• _The exercise_
Extract the lines that carry the string "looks" from the listing.

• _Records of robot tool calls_
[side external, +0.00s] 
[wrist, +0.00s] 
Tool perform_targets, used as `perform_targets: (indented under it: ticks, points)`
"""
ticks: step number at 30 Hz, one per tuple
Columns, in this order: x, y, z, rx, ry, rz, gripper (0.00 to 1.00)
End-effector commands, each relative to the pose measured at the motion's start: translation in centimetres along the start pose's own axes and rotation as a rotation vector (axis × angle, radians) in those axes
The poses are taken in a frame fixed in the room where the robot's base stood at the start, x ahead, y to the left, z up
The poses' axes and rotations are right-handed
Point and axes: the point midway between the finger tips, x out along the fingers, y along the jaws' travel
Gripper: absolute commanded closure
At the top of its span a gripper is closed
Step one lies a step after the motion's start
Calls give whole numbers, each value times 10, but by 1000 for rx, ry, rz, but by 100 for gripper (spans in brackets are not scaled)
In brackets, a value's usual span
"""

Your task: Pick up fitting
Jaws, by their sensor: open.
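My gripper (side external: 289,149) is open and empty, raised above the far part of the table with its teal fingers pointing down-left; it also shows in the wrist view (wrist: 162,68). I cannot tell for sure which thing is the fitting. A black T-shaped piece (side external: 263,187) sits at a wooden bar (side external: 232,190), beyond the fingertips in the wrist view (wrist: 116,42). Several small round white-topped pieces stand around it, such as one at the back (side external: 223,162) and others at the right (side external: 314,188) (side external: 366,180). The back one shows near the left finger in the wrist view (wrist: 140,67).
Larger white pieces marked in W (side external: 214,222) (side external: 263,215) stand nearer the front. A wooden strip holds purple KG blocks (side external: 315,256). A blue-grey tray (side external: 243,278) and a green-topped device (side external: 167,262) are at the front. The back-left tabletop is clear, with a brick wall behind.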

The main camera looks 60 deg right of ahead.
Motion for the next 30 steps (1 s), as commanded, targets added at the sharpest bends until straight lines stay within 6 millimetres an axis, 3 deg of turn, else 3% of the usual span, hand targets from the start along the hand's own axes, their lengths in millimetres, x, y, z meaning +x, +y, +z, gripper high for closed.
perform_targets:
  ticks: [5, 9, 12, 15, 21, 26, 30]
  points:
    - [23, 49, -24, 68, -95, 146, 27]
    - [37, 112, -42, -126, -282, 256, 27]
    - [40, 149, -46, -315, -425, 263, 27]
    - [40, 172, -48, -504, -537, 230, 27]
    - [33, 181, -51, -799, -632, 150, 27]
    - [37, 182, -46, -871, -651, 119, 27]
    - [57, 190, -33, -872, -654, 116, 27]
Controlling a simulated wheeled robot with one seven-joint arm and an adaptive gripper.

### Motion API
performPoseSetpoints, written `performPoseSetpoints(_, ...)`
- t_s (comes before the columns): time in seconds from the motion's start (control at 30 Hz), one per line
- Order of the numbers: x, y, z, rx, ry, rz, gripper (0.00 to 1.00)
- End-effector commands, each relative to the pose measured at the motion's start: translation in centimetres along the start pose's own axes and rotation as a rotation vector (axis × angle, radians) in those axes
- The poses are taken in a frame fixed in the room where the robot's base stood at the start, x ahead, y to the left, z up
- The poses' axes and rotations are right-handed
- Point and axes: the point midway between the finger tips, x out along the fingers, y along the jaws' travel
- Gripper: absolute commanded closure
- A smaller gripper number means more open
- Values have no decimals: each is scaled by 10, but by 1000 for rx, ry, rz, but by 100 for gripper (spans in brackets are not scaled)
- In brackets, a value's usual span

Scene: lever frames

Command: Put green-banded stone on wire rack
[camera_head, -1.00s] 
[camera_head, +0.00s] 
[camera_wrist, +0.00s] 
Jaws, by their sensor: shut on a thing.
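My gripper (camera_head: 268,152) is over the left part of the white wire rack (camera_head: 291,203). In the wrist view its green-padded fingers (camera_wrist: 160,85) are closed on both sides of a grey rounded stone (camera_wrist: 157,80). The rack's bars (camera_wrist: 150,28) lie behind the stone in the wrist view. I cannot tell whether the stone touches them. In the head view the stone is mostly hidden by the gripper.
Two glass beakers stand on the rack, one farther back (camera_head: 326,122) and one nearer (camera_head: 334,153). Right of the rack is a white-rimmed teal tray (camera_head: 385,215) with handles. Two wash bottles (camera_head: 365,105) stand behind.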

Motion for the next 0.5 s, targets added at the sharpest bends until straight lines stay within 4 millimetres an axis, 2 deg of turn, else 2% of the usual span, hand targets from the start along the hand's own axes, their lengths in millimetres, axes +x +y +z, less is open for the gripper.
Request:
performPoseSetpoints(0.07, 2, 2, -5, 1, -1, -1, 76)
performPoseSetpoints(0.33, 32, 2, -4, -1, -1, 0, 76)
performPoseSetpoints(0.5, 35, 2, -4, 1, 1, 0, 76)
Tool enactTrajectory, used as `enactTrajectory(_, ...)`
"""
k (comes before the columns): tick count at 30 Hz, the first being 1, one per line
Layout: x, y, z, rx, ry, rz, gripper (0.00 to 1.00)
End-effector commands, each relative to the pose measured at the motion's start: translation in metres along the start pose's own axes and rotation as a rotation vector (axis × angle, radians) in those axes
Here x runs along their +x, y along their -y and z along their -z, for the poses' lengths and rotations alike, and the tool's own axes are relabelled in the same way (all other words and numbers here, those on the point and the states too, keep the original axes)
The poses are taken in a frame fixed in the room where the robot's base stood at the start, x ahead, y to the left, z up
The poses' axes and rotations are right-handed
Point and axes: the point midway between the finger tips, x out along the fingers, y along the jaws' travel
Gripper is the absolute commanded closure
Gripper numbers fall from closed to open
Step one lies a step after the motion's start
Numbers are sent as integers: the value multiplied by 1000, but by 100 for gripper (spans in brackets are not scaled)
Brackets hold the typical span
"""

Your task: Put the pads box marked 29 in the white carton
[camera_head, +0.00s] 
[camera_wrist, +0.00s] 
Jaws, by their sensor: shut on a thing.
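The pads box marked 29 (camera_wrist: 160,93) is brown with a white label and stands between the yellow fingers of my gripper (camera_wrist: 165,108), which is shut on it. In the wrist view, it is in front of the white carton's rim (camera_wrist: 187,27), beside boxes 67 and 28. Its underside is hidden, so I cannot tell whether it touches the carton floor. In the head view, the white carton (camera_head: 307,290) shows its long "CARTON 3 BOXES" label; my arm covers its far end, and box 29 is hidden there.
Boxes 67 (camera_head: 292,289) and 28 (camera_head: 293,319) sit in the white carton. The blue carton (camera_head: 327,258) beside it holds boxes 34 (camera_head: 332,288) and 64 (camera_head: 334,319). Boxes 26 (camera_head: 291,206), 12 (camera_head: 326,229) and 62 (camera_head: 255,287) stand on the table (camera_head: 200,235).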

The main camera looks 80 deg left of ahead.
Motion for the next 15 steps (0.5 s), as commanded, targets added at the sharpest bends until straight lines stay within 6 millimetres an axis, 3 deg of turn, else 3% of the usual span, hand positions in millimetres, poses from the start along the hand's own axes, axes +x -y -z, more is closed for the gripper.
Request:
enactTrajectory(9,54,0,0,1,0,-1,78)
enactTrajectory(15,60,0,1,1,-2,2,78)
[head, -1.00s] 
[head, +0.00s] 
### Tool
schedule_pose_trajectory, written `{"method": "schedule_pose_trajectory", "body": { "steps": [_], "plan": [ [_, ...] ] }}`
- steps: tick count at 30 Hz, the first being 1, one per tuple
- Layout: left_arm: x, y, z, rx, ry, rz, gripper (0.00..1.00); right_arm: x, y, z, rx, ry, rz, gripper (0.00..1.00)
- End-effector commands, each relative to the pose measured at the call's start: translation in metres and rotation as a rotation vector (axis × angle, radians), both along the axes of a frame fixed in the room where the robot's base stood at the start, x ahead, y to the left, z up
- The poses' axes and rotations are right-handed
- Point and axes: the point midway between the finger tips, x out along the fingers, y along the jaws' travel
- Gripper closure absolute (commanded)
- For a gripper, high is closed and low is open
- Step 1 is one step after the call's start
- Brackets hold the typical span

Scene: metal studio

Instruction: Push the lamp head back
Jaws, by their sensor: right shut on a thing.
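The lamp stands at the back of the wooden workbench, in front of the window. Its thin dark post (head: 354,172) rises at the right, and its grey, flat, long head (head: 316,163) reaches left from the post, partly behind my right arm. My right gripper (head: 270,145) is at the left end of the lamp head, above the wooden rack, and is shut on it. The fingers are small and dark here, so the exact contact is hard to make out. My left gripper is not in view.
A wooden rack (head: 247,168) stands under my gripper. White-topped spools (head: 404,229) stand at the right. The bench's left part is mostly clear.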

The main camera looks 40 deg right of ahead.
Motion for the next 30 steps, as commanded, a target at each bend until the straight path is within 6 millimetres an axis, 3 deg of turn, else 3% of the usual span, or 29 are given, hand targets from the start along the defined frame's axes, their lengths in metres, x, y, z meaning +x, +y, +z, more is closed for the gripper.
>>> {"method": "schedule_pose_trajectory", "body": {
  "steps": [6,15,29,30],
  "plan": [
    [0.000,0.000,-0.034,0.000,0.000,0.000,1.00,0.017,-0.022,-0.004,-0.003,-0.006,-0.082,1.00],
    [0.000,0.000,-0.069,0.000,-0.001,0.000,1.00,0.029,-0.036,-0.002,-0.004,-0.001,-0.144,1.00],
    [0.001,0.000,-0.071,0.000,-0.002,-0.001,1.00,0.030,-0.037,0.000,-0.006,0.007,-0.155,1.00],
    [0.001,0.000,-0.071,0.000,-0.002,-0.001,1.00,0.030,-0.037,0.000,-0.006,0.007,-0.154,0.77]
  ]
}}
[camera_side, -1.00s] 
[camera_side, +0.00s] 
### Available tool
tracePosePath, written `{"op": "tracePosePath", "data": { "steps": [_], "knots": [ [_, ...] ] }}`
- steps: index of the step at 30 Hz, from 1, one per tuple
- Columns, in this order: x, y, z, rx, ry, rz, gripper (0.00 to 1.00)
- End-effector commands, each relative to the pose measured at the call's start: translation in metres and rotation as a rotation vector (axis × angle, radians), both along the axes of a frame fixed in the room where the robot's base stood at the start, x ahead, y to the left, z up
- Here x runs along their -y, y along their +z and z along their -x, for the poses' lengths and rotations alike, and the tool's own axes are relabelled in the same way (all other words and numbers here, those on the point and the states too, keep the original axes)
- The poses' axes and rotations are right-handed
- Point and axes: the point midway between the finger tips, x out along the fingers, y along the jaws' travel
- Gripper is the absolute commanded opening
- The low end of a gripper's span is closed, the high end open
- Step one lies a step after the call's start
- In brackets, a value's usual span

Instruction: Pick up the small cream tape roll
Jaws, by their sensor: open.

• _Output for this exercise_
The main camera looks 60 deg right of ahead.
The main camera looks 80 deg left of ahead.
The main camera looks 40 deg right of ahead.

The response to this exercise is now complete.